I read this after perusing the linked resources last time it surfaced, and although I'm no expert, I really like this solution. I'd love to hear from the Scheme implimentors and macro-writers who have actually used call/cc. The control offered over the scope of a continuation, reminding me (model-wise) of a patchset cherry-picked off the head of a git branch, appesrs to soundly address preformance concerns, while the ability to return a value to the continuation's call-site looks like a huge advantage.


> return a value

oops; by which I mean the flexibility, eg. with helpers like call-in and return-to.


"Finally, a primitive (call-in-continuation) is provided that allows calling a procedure in a given continuation instead of just delivering values to it."

can anyone add some language about what this is? I read this and the section on it, and remain deeply confused


I can try!

> (call-in-continuation cont proc obj …)

First, just some context, to be sure I've got my facts straight:

'call/cc' allows you to capture the continuation which invokes it. That continuation is represented as a procedure passed into a unary function. That function usually uses 'set!' to export the continuation into a broader scope before returning an initial value to call/cc's caller. Later, invoking that continuation with a value tosses your current continuation and returns you to the call-site of call/cc, where the call/cc form now returns to it's caller again but with the provided value.

In contrast, 'call-in-continuation' takes a procedure and some arguments. It tosses the current continuation, returning to the call-site of call/cc, but then instead of returning a supplied value directly to call/cc's caller, it returns the result of evaluating the given procedure (applying it to any other supplied arguments) here at the call/cc call-site.

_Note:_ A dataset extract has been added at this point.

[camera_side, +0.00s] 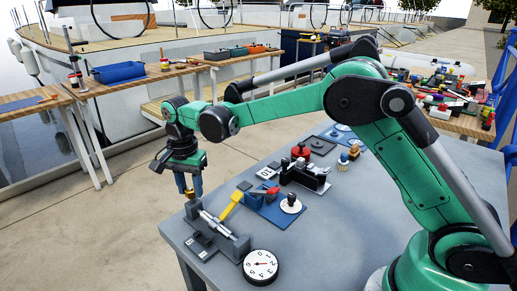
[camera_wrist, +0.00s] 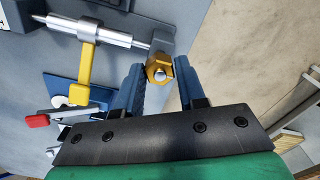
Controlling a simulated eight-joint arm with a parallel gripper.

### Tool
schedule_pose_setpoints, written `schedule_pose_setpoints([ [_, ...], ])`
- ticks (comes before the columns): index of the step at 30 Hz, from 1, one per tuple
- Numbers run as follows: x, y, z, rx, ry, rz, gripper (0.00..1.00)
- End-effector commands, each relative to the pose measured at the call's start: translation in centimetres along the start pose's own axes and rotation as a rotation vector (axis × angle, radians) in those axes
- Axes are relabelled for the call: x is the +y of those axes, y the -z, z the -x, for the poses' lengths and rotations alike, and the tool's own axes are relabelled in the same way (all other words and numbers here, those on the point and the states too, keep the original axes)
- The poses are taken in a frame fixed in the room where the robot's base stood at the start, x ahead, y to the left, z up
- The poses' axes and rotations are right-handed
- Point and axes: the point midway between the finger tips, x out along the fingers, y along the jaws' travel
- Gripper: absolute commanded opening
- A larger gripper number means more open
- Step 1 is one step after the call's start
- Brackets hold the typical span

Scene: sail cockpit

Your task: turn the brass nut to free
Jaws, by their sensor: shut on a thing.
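The brass nut (camera_wrist: 158,69) shows in the wrist view at the end of a bracket beside a silver rod (camera_wrist: 115,38). A round pale stud end shows in its middle. My gripper (camera_wrist: 161,74) has one finger on each side of the nut and is shut on it. In the side view my gripper (camera_side: 189,191) points down at the left corner of the grey table, by the fixture with the silver rod (camera_side: 217,226).
A yellow lever (camera_side: 231,204) rises from the fixture, close to my gripper. A white dial (camera_side: 261,266) lies at the table's front edge. A blue plate (camera_side: 283,214), a black block (camera_side: 303,175) and small parts stand farther back. The floor left of the table (camera_side: 90,230) is clear.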

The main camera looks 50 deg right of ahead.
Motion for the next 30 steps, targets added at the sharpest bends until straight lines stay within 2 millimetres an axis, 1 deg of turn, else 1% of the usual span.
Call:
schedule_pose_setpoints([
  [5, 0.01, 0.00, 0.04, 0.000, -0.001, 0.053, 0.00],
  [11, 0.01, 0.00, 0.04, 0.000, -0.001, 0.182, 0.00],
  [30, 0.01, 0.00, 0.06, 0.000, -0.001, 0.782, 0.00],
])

Supplied arguments are evaluated before returning to the continuation, just like when invoking the continuation itself with some values.

Mirroring the example from Guile's docs[1]:

  (define kont #f)
  (let ((x 1))
    (format #t "the return is ~a\n"
            (call/cc (lambda (k)
                       (set! kont k)
                       (1+ x)))))
  ⇒ the return is 2
  
  (kont 3)
  ⇒ the return is 3
  
  (kont (+ x 3))
  ⇒ Unbound variable: x
  
  (kont (lambda () (+ x 3))
  ⇒ the return is #<procedure 1d823a8 at <unknown port>:5:6 ()>
  
  (call-in-continuation kont (lambda () (+ x 3)))
  ⇒ the return is 4
  
  (call-in-continuation kont (lambda (y) (+ x y)) 4)
  ⇒ the return is 5

[1]: https://www.gnu.org/software/guile/manual/html_node/Continua...


Oh, and a note on why you'd want this: while you may be able to construct a superficially similar example by expecting call/cc to return a thunk and evaluating it at the call-site, you can't always control the call-site and might be using one continuation in multiple contexts.

The try/catch implementation on page two of A Better API for First Class Continuations show-cases a specific use-case (albeit in the form of continuation-graft), though I'm still staring at it and trying to figure out if a few more parens and thunks wouldn't do the trick (more verbosely) in that context.


Finally, promises as defined in this specification can deliver multiple values when forced, an extension too natural to ignore

Oh yes, excellent, looking forward to playing around with multiple-value lazy streams (srfi-41).